Moving beyond intuition: Education research in practice
Boukje Compen & Diana Dolmans
Teaching is often based on experience and intuition, but what really works for students? FHML researchers Boukje Compen and Diana Dolmans show how education research provides evidence to support teachers’ professional growth and improve student learning. Their work demonstrates how close collaboration with teachers and students turns research into practical improvements.
Why collaboration matters in education research
The projects highlight several reasons why collaboration strengthens education research:
- Education is complex. Students, teachers, curricula, and contexts interact in unpredictable ways. Collaboration helps capture this complexity from different angles.
- Evidence beats intuition. Everyone has personal experiences of education, but research – enriched by multiple perspectives – helps move beyond assumptions.

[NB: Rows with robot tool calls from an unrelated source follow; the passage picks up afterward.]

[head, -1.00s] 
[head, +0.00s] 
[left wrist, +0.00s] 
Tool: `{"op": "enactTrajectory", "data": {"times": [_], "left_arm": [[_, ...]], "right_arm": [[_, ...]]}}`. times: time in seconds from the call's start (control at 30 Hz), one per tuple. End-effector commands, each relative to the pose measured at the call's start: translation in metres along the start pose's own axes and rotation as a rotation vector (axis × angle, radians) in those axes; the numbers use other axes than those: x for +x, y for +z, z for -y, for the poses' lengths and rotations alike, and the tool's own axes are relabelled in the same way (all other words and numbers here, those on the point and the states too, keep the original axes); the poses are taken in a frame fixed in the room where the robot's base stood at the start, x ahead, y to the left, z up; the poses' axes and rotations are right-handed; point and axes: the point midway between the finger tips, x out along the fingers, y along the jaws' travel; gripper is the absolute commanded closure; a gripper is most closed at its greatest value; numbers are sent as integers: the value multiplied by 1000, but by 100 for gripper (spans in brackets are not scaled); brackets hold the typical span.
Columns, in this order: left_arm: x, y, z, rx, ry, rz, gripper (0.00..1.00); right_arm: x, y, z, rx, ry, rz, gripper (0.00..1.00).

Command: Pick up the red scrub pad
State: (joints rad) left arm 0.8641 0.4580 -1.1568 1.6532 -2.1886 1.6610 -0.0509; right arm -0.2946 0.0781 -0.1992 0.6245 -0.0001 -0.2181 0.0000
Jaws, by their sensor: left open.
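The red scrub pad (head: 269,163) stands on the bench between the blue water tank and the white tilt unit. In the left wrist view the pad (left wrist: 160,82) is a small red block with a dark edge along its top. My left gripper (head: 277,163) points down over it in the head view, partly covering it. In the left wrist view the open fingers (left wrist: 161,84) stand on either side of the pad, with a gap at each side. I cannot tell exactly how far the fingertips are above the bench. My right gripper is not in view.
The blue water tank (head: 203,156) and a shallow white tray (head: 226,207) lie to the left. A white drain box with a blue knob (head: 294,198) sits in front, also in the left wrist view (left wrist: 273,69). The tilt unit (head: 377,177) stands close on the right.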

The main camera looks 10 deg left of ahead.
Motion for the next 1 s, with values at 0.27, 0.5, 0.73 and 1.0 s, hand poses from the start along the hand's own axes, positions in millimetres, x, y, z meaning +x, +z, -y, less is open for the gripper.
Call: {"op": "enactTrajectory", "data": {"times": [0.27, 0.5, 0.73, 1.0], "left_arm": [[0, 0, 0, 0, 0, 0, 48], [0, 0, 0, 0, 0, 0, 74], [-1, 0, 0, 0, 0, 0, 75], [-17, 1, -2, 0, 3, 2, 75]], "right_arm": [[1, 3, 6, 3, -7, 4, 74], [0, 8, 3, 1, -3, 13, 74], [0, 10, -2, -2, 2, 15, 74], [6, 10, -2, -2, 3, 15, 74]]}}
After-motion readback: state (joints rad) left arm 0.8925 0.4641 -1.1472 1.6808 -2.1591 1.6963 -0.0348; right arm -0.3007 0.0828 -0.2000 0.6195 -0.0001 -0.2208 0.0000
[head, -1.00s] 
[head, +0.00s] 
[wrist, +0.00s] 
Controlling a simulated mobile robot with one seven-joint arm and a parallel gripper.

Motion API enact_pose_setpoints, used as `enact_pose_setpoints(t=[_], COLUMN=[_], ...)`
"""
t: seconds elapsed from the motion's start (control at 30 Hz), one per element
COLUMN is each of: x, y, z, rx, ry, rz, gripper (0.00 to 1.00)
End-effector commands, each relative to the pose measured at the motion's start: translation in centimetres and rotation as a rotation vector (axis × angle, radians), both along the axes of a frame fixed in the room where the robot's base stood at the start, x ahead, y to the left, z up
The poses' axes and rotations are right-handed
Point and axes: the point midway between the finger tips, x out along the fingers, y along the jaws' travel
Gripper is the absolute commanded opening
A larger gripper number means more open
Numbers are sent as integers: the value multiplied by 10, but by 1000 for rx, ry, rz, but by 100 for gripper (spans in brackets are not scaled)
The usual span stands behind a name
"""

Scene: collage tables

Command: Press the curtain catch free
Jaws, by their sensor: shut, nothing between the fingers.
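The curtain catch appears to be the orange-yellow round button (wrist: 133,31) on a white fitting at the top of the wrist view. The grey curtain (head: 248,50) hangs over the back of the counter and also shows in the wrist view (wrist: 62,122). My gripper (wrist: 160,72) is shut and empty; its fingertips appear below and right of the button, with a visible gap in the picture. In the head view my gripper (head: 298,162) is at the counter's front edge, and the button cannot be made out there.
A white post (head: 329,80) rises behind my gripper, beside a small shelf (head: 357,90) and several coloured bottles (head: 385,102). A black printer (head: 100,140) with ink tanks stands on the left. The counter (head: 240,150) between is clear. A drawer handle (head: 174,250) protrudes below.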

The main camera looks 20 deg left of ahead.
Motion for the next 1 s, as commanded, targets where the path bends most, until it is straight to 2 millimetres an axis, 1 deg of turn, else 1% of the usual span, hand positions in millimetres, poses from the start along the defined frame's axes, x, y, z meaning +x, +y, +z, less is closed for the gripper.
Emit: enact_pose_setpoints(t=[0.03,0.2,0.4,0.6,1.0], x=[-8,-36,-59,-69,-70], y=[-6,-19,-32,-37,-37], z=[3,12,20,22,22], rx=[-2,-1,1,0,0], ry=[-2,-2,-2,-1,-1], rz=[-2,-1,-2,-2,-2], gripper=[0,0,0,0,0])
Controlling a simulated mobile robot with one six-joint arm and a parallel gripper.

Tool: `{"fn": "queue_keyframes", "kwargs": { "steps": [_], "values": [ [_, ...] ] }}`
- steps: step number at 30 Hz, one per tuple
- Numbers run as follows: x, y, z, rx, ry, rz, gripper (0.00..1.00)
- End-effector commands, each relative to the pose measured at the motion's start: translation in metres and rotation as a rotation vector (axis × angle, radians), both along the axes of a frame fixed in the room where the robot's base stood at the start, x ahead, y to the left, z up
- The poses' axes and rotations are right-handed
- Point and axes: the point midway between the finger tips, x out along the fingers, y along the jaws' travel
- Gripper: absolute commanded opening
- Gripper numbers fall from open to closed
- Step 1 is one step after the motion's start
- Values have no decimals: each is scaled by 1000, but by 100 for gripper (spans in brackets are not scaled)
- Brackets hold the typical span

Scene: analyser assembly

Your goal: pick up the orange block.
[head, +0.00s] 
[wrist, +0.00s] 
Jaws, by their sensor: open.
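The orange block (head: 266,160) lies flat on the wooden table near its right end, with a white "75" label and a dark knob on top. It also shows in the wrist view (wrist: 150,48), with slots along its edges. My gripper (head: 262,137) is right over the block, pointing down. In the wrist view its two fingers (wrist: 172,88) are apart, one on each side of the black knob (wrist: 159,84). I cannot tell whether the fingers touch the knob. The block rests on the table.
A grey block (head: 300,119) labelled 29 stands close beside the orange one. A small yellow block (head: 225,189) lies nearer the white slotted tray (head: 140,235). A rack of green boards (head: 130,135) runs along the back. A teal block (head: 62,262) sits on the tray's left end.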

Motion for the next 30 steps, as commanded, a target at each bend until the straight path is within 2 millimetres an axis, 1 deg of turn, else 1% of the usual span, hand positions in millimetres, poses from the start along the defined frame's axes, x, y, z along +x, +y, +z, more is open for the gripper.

- Complementary expertise is needed. Combining big data, interviews, classroom observations, or course design insights makes research richer and more reliable.
- Context matters. What works in one faculty or subject area may not work elsewhere; cross-faculty collaboration reveals these differences.
- The impact is immediate. Education research is applied – findings feed directly back into teaching and supervision, shaping daily practice.
Education research at Maastricht University
At Maastricht University, education is organised around Problem-Based Learning (PBL), the core of our teaching model for more than 50 years. To keep PBL effective and responsive to new challenges, we study it carefully and reflect on how it works in practice. Education research examines what works, for whom, and why, providing evidence that informs real improvements.
Through this series, we show how research and collaboration strengthen UM’s educational model, keeping it innovative, effective, and supportive for both students and staff.